• [TASK GOAL]
Write out each line exactly as given. Leave the pictures out of your copy.

• [INFORMATION PROVIDED]
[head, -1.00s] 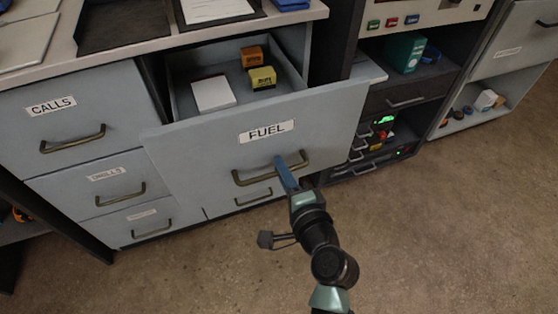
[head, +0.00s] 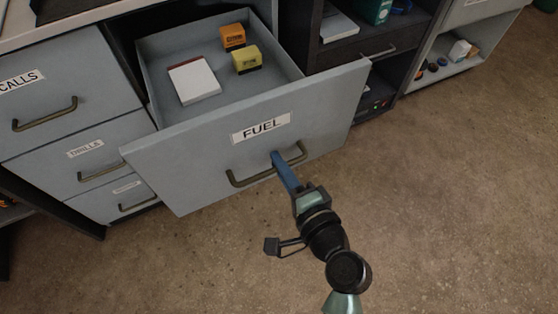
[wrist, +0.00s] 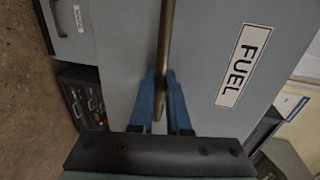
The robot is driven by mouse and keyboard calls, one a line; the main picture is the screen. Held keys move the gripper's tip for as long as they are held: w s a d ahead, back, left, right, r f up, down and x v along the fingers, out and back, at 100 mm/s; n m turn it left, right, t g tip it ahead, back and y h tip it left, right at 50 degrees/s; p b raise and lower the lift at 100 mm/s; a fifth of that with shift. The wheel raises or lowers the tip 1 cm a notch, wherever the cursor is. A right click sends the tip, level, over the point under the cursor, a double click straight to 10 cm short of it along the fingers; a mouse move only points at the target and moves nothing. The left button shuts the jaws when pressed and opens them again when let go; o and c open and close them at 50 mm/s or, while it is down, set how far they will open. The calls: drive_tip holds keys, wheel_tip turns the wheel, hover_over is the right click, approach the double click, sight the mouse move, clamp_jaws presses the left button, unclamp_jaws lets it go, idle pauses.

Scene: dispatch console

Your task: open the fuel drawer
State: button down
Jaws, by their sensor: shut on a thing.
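The fuel drawer (head: 215,165) is pulled well out of the cabinet, with a white FUEL label (head: 261,127) on its grey-blue front. Its bronze bar handle (head: 240,180) sits below the label. My gripper (head: 276,157) has its blue fingers shut on this handle. In the wrist view the handle (wrist: 165,40) runs between the two fingers (wrist: 159,98). Inside the drawer lie a white pad (head: 194,80), an orange box (head: 232,37) and a yellow box (head: 246,58).
Closed drawers labelled CALLS (head: 60,95) and DRILLS (head: 95,155) are to the left. A dark rack (head: 365,50) and an open shelf (head: 450,68) with small items stand at the right. The floor (head: 450,210) in front is clear.

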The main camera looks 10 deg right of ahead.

• [TASK RESPONSE]
[head, -1.00s] 
[head, +0.00s] 
[wrist, +0.00s] 
The robot is driven by mouse and keyboard calls, one a line; the main picture is the screen. Held keys move the gripper's tip for as long as they are held: w s a d ahead, back, left, right, r f up, down and x v along the fingers, out and back, at 100 mm/s; n m turn it left, right, t g tip it ahead, back and y h tip it left, right at 50 degrees/s; p b raise and lower the lift at 100 mm/s; a fifth of that with shift. The wheel raises or lowers the tip 1 cm a notch, wherever the cursor is. A right click sends the tip, level, over the point under the cursor, a double click straight to 10 cm short of it along the fingers; a mouse move only points at the target and moves nothing. The left button shuts the jaws when pressed and opens them again when let go; o and c open and close them at 50 mm/s or, while it is down, set how far they will open. The calls: drive_tip holds keys, wheel_tip turns the wheel, hover_over is the right click, approach the double click, sight the mouse move, clamp_jaws presses the left button, unclamp_jaws lets it go, idle pauses.

Scene: dispatch console

Your task: open the fuel drawer
State: button down
Jaws, by their sensor: shut on a thing.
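The fuel drawer (head: 215,165) is pulled well out of the cabinet, with a white FUEL label (head: 261,127) on its grey-blue front. Its bronze bar handle (head: 240,180) sits below the label. My gripper (head: 276,157) has its blue fingers shut on this handle. In the wrist view the handle (wrist: 165,40) runs between the two fingers (wrist: 159,98). Inside the drawer lie a white pad (head: 194,80), an orange box (head: 232,37) and a yellow box (head: 246,58).
Closed drawers labelled CALLS (head: 60,95) and DRILLS (head: 95,155) are to the left. A dark rack (head: 365,50) and an open shelf (head: 450,68) with small items stand at the right. The floor (head: 450,210) in front is clear.

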The main camera looks 10 deg right of ahead.

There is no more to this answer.